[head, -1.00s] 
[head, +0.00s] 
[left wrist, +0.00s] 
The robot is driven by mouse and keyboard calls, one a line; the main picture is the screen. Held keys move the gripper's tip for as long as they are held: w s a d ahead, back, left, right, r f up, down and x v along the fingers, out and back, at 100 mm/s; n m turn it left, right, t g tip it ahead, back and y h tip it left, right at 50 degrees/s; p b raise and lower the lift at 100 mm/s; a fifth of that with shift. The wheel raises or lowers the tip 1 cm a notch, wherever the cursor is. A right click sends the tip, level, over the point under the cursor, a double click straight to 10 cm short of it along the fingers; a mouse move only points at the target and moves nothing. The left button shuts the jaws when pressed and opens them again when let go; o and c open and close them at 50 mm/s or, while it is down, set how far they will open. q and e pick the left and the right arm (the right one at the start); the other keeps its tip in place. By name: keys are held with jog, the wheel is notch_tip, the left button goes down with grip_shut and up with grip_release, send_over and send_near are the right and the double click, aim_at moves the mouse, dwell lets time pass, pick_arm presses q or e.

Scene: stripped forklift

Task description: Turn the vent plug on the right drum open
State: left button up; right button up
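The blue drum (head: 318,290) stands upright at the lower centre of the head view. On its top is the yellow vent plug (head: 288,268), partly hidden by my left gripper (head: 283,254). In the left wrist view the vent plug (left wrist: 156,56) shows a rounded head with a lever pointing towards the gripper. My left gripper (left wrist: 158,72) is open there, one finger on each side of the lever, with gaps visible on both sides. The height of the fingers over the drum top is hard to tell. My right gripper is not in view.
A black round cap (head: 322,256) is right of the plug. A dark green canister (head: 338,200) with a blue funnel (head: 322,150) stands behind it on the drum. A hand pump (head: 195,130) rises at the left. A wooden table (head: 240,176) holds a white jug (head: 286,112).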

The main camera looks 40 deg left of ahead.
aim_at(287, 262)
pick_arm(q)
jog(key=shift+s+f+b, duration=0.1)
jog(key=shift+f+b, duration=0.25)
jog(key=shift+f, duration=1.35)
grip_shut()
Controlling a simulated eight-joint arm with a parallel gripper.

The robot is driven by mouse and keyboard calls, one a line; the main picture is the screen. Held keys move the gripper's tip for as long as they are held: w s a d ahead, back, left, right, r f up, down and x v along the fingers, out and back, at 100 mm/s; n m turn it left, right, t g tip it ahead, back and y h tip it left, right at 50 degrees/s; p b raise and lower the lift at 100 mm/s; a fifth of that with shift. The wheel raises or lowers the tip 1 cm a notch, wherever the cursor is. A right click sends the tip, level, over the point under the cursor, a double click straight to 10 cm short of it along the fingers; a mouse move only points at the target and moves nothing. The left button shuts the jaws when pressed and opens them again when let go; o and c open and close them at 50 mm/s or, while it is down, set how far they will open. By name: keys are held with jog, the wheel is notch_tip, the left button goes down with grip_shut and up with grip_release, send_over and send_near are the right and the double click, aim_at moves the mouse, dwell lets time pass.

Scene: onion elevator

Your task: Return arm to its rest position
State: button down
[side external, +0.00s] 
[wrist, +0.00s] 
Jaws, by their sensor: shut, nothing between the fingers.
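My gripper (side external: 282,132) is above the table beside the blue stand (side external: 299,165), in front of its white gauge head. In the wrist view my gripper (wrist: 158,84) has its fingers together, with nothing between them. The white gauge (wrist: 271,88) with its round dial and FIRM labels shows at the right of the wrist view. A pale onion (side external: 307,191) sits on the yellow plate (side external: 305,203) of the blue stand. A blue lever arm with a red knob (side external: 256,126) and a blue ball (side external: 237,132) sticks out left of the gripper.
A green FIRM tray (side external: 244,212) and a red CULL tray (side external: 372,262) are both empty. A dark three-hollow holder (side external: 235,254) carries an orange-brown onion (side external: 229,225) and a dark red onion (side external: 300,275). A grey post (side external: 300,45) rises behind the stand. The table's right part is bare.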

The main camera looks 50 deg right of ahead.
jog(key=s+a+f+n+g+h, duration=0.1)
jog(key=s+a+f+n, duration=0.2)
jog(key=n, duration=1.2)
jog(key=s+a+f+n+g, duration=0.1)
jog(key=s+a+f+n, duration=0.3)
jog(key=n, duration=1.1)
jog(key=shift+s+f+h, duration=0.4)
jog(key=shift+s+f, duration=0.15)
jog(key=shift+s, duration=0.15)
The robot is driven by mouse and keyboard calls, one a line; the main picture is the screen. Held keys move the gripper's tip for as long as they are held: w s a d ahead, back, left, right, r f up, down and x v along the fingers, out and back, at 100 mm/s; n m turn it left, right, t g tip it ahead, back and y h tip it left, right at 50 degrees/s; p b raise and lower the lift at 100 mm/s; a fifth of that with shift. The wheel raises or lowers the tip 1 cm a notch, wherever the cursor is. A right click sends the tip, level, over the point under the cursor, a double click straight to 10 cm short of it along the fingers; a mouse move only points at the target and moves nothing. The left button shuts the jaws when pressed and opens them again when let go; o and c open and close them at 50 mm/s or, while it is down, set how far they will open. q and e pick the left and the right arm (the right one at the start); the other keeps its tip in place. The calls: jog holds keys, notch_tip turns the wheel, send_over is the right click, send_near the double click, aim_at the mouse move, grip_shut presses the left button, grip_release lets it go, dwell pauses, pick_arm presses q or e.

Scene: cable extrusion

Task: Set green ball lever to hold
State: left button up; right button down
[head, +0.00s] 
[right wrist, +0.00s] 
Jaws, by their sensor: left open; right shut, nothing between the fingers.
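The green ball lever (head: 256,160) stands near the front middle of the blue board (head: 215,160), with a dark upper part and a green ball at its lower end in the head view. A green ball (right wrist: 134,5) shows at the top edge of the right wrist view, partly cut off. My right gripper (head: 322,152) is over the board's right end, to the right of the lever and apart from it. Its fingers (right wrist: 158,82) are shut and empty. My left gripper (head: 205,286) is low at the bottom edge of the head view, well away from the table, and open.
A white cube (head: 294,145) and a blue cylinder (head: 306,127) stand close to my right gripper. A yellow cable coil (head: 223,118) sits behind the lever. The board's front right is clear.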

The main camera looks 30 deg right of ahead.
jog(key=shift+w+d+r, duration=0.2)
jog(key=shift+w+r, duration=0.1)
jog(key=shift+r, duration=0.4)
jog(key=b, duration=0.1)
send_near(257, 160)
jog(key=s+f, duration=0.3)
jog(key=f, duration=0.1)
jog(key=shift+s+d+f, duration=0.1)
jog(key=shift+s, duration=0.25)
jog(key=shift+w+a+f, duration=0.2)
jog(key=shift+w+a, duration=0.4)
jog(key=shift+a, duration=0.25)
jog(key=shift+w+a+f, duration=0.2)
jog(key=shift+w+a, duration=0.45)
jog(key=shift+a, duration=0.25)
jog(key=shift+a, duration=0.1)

→ STATED GOAL:
Repeat every entry exactly as written above.

→ THE COMPLETED TASK:
[head, -1.00s] 
[head, +0.00s] 
[left wrist, +0.00s] 
The robot is driven by mouse and keyboard calls, one a line; the main picture is the screen. Held keys move the gripper's tip for as long as they are held: w s a d ahead, back, left, right, r f up, down and x v along the fingers, out and back, at 100 mm/s; n m turn it left, right, t g tip it ahead, back and y h tip it left, right at 50 degrees/s; p b raise and lower the lift at 100 mm/s; a fifth of that with shift. The wheel raises or lowers the tip 1 cm a notch, wherever the cursor is. A right click sends the tip, level, over the point under the cursor, a double click straight to 10 cm short of it along the fingers; a mouse move only points at the target and moves nothing. The left button shuts the jaws when pressed and opens them again when let go; o and c open and close them at 50 mm/s or, while it is down, set how far they will open. q and e pick the left and the right arm (the right one at the start); the other keeps its tip in place. By name: keys are held with jog, the wheel is notch_tip, the left button goes down with grip_shut and up with grip_release, send_over and send_near are the right and the double click, aim_at moves the mouse, dwell lets time pass, pick_arm presses q or e.

Scene: stripped forklift

Task description: Turn the vent plug on the right drum open
State: left button up; right button up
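The blue drum (head: 318,290) stands upright at the lower centre of the head view. On its top is the yellow vent plug (head: 288,268), partly hidden by my left gripper (head: 283,254). In the left wrist view the vent plug (left wrist: 156,56) shows a rounded head with a lever pointing towards the gripper. My left gripper (left wrist: 158,72) is open there, one finger on each side of the lever, with gaps visible on both sides. The height of the fingers over the drum top is hard to tell. My right gripper is not in view.
A black round cap (head: 322,256) is right of the plug. A dark green canister (head: 338,200) with a blue funnel (head: 322,150) stands behind it on the drum. A hand pump (head: 195,130) rises at the left. A wooden table (head: 240,176) holds a white jug (head: 286,112).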

The main camera looks 40 deg left of ahead.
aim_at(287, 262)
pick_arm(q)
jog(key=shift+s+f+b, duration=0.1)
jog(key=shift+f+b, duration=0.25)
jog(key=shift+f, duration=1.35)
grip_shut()
Controlling a simulated eight-joint arm with a parallel gripper.

The robot is driven by mouse and keyboard calls, one a line; the main picture is the screen. Held keys move the gripper's tip for as long as they are held: w s a d ahead, back, left, right, r f up, down and x v along the fingers, out and back, at 100 mm/s; n m turn it left, right, t g tip it ahead, back and y h tip it left, right at 50 degrees/s; p b raise and lower the lift at 100 mm/s; a fifth of that with shift. The wheel raises or lowers the tip 1 cm a notch, wherever the cursor is. A right click sends the tip, level, over the point under the cursor, a double click straight to 10 cm short of it along the fingers; a mouse move only points at the target and moves nothing. The left button shuts the jaws when pressed and opens them again when let go; o and c open and close them at 50 mm/s or, while it is down, set how far they will open. By name: keys are held with jog, the wheel is notch_tip, the left button goes down with grip_shut and up with grip_release, send_over and send_near are the right and the double click, aim_at moves the mouse, dwell lets time pass.

Scene: onion elevator

Your task: Return arm to its rest position
State: button down
[side external, +0.00s] 
[wrist, +0.00s] 
Jaws, by their sensor: shut, nothing between the fingers.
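My gripper (side external: 282,132) is above the table beside the blue stand (side external: 299,165), in front of its white gauge head. In the wrist view my gripper (wrist: 158,84) has its fingers together, with nothing between them. The white gauge (wrist: 271,88) with its round dial and FIRM labels shows at the right of the wrist view. A pale onion (side external: 307,191) sits on the yellow plate (side external: 305,203) of the blue stand. A blue lever arm with a red knob (side external: 256,126) and a blue ball (side external: 237,132) sticks out left of the gripper.
A green FIRM tray (side external: 244,212) and a red CULL tray (side external: 372,262) are both empty. A dark three-hollow holder (side external: 235,254) carries an orange-brown onion (side external: 229,225) and a dark red onion (side external: 300,275). A grey post (side external: 300,45) rises behind the stand. The table's right part is bare.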

The main camera looks 50 deg right of ahead.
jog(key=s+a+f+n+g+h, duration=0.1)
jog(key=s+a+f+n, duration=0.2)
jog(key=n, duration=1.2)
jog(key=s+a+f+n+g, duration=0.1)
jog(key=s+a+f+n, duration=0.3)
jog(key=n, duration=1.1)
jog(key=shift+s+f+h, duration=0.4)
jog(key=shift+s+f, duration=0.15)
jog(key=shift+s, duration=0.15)
The robot is driven by mouse and keyboard calls, one a line; the main picture is the screen. Held keys move the gripper's tip for as long as they are held: w s a d ahead, back, left, right, r f up, down and x v along the fingers, out and back, at 100 mm/s; n m turn it left, right, t g tip it ahead, back and y h tip it left, right at 50 degrees/s; p b raise and lower the lift at 100 mm/s; a fifth of that with shift. The wheel raises or lowers the tip 1 cm a notch, wherever the cursor is. A right click sends the tip, level, over the point under the cursor, a double click straight to 10 cm short of it along the fingers; a mouse move only points at the target and moves nothing. The left button shuts the jaws when pressed and opens them again when let go; o and c open and close them at 50 mm/s or, while it is down, set how far they will open. q and e pick the left and the right arm (the right one at the start); the other keeps its tip in place. The calls: jog holds keys, notch_tip turns the wheel, send_over is the right click, send_near the double click, aim_at the mouse move, grip_shut presses the left button, grip_release lets it go, dwell pauses, pick_arm presses q or e.

Scene: cable extrusion

Task: Set green ball lever to hold
State: left button up; right button down
[head, +0.00s] 
[right wrist, +0.00s] 
Jaws, by their sensor: left open; right shut, nothing between the fingers.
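The green ball lever (head: 256,160) stands near the front middle of the blue board (head: 215,160), with a dark upper part and a green ball at its lower end in the head view. A green ball (right wrist: 134,5) shows at the top edge of the right wrist view, partly cut off. My right gripper (head: 322,152) is over the board's right end, to the right of the lever and apart from it. Its fingers (right wrist: 158,82) are shut and empty. My left gripper (head: 205,286) is low at the bottom edge of the head view, well away from the table, and open.
A white cube (head: 294,145) and a blue cylinder (head: 306,127) stand close to my right gripper. A yellow cable coil (head: 223,118) sits behind the lever. The board's front right is clear.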

The main camera looks 30 deg right of ahead.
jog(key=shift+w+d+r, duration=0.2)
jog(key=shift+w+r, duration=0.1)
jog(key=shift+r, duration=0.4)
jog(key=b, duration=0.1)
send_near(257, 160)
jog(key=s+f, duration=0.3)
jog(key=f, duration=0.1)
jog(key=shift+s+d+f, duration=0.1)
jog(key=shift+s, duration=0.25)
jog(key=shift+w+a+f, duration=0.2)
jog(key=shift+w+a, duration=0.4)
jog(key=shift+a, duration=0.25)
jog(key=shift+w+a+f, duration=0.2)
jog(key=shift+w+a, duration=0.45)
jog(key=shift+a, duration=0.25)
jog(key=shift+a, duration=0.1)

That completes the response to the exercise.